これだけで既に、土臭くも生々しく情景が思い浮かぶ。
冷え切った死後硬直に近い心・体に血が通い出し、体中に体温が巡る様が想起される。

2017年2月15日。新宿BLAZEで初披露されたこの新曲はまさにそのイメージに違わず、それでいてこちらの予想に対し阿修羅の手数の如く裏切りの限りを尽くす怪曲となった。

MARQUEEの連載にてDillinger Escape Planのような展開が変わりまくる変態的な楽曲の存在が明かされていたことに加え、作曲者ハシダカズマ曰く「転調バキバキにやっていいと言われた」とのこと。実際、開始1分で既に何が起こったのかわからなくなっていた。「Hamidasumo!」初聴以来の衝撃だ。

こちらが掴みかける前にするりと逃げてゆくリズム、メロディー。轟くノイジーなロックサウンドがベースに展開されているかと思えば、突然ダンスチューンに様変わりする。縦横無尽に飛び回っていた歌声が、突然芯の強いメッセージを真っ直ぐに解き放つ。一時たりとも目が離せない。もちろん耳も。

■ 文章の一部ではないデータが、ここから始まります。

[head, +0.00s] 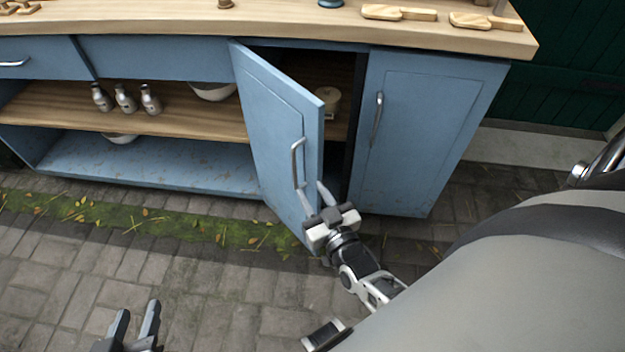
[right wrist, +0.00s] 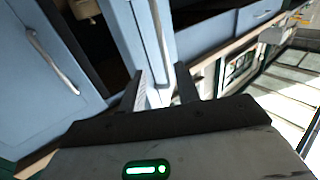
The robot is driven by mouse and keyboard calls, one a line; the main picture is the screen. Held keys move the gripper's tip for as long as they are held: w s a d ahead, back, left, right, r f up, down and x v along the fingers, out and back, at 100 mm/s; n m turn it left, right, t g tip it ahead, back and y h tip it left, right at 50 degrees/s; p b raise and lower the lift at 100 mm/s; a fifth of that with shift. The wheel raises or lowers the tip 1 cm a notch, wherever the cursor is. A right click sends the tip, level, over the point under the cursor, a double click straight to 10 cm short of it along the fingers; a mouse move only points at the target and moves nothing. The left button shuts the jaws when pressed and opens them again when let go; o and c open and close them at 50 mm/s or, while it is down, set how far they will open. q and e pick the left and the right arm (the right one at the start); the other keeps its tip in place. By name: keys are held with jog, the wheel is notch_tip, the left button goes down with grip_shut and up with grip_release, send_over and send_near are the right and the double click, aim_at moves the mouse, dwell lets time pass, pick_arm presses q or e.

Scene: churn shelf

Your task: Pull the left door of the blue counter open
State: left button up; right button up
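The blue counter (head: 155,57) stands across the head view. Its left door (head: 270,130) is swung partway out, showing the shelf inside. The door's silver handle (head: 298,162) faces left, and it also shows in the right wrist view (right wrist: 161,40). My right gripper (head: 316,193) is at the door's free edge, low by the handle's bottom end. Its fingers (right wrist: 164,88) are apart, one on each side of the door's edge and handle; I cannot tell whether they touch. My left gripper (head: 136,318) is open and empty, low over the paving, away from the counter.
The counter's right door (head: 425,125) is closed, with its own handle (head: 377,118). Several bottles (head: 125,98) and a bowl (head: 212,91) stand on the open shelf. Wooden boards (head: 398,13) lie on the worktop. The paving (head: 225,285) before the counter is clear.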

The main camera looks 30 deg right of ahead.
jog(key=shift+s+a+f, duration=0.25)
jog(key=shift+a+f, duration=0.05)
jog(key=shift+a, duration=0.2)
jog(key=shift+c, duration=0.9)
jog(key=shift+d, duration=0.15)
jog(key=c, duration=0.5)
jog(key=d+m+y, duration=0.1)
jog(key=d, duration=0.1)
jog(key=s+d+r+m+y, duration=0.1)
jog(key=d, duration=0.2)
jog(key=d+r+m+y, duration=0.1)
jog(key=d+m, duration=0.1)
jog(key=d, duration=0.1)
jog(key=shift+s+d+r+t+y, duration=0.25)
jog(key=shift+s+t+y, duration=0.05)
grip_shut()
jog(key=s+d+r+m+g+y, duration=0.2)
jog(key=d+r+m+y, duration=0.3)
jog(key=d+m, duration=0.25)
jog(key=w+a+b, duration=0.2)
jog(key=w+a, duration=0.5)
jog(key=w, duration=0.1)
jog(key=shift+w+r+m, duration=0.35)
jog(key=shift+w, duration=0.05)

終盤に進むにつれ、混沌としたリズム・旋律の中に一閃、サビと思しき印象的なメロディーが突き刺すように何度も現れる。
不意に祭囃子のように姿を変えたバッキングはまるで鼓動のようにも思えた。
そのメロディーは姿を見せる度にメンバー各々がステージの中心に陣取り、ソロを取る。いずれも、その表情と歌声には強い意志のようなものが宿っていた。

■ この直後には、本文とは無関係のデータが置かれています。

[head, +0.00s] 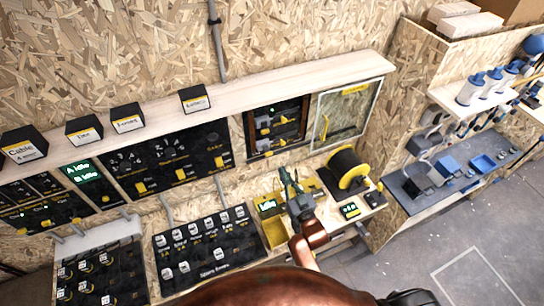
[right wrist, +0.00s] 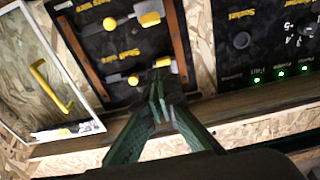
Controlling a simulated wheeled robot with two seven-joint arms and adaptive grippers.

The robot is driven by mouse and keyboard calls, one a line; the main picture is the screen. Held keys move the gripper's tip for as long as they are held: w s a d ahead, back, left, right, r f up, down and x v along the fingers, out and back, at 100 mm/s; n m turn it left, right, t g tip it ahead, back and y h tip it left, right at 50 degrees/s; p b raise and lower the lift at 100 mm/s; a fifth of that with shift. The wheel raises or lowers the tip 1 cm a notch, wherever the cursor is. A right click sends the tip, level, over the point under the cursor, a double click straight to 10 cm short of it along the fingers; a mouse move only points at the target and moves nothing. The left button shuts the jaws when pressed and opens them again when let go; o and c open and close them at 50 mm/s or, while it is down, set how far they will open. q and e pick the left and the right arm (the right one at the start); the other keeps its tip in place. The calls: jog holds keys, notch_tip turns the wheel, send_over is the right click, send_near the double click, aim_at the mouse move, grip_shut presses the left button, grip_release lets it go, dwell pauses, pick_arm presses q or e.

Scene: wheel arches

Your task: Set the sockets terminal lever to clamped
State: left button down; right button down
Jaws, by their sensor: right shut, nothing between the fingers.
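The terminal panel (head: 260,143) is a black board in a wooden frame on the wall, with two grey levers and yellow parts. In the right wrist view it appears turned around; one lever (right wrist: 122,23) crosses its upper part and another (right wrist: 118,79) its lower part, each with yellow pieces. The labels are too blurred to tell surely which lever is the sockets one. My right gripper (head: 290,180) has green fingers, shut and empty, in front of the wall. In the right wrist view the fingertips (right wrist: 157,84) overlap the lower lever's end; contact cannot be told.
A framed clear panel with a yellow handle (head: 325,126) is right of the terminal panel. A black and yellow cable reel (head: 348,168) and yellow tray (head: 275,233) stand near my right arm. A wooden shelf (head: 300,82) runs above the panels. Black dial panels fill the left.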

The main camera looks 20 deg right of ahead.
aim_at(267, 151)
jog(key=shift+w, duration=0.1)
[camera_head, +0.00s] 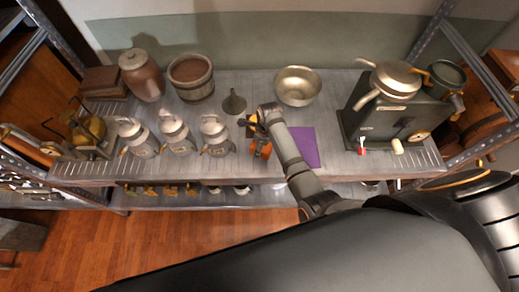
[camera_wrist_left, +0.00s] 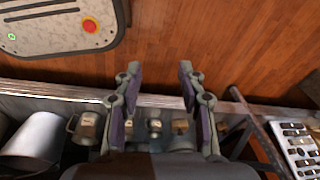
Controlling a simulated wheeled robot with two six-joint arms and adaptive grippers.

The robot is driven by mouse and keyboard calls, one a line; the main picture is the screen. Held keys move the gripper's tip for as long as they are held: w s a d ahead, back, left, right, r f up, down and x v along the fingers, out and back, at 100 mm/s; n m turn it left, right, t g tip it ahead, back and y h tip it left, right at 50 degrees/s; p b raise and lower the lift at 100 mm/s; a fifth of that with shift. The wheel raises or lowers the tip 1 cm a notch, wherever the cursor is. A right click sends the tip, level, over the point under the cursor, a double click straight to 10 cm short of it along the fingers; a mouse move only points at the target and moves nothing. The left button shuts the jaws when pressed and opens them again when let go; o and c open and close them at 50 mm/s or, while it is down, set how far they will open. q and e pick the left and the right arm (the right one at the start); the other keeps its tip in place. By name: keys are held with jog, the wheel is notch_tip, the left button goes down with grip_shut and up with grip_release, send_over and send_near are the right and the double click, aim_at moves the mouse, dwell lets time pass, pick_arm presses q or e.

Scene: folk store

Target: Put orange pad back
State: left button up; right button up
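A small orange piece (camera_head: 262,149) shows at the end of the arm that comes in from the right in the head view, near the shelf's front edge. I cannot tell whether it is the orange pad. My right gripper (camera_head: 256,135) is at this spot, mostly hidden by its own wrist, so its grip is unclear. A flat purple pad (camera_head: 306,146) lies on the shelf just right of the arm, partly covered by it. My left gripper (camera_wrist_left: 158,74) is open and empty in the left wrist view, with its fingers apart; it is out of the head view.
Several grey jugs (camera_head: 175,133) stand left of the right gripper. A funnel (camera_head: 234,102) and a metal bowl (camera_head: 298,86) are behind it. A dark machine (camera_head: 395,118) with a pan (camera_head: 396,78) stands right of the purple pad. Wooden floor (camera_head: 150,240) lies in front.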

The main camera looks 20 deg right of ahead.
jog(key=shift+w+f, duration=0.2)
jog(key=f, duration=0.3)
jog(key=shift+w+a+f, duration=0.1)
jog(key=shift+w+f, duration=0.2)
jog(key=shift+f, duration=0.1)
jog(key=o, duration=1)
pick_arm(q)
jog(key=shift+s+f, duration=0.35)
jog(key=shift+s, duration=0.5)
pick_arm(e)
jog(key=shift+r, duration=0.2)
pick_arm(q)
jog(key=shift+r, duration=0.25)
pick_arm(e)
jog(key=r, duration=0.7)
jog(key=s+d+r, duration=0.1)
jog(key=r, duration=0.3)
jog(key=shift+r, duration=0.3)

やがて混迷を極めた音の渦は力強さと共に収束を見せ、地殻を突き破るかのような強靭なグルーヴを生み出す。それは4人になったゆるめるモ!がこれまで暖めてきた底力が大地を突き破って噴出するかのような怒号。

そしてこの激震の果てに彼女らは問いかける。
「どうする?」
「私は行く」
と。

ゆるめるモ!は変わった。
こんなにも強く、逞しい。
誰かに演じさせられているヒーローではなく、自らの力で弱い者のために道を拓いていける戦士となった。
ゆるめるモ!から目が離せないのは、ここからだ。